■ **WHAT YOU ARE ASKED TO DO**
Write out exactly the lines that run from the line containing "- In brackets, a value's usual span" through the line containing "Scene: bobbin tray"; both end lines belong to the answer.

■ **DATASET EXTRACT**
· · · · ·
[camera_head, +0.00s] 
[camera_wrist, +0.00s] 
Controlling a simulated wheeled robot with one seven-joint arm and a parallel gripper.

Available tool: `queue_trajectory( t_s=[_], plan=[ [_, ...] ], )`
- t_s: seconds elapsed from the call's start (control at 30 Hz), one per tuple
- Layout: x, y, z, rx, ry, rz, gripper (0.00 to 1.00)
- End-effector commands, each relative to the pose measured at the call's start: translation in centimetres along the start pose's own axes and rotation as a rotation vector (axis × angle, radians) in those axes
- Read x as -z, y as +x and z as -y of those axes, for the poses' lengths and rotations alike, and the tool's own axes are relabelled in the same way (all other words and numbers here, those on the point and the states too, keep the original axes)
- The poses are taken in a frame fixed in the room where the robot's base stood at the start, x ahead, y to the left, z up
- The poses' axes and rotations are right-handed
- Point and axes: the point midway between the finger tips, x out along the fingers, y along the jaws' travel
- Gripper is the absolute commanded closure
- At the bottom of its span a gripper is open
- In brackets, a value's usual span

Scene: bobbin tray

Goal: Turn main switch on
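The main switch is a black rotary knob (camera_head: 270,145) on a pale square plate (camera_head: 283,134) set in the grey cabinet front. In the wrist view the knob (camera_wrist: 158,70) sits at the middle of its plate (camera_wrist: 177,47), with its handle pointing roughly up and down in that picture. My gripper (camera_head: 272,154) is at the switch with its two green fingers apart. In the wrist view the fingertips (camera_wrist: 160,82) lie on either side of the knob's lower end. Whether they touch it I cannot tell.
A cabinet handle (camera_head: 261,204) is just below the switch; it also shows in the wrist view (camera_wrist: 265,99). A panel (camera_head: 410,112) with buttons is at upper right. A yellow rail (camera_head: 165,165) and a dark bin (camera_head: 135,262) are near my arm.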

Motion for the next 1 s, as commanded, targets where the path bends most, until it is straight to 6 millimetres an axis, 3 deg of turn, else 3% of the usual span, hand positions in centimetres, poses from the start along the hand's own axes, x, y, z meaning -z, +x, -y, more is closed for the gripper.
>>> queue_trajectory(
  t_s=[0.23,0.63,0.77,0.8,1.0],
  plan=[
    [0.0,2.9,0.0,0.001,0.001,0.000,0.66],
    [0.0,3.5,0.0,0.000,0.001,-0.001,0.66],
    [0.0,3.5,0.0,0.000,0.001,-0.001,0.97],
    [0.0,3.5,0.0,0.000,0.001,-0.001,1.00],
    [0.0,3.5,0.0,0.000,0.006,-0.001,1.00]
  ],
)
· · · · ·
■ **REPLY TO THE EXERCISE**
- In brackets, a value's usual span

Scene: bobbin tray

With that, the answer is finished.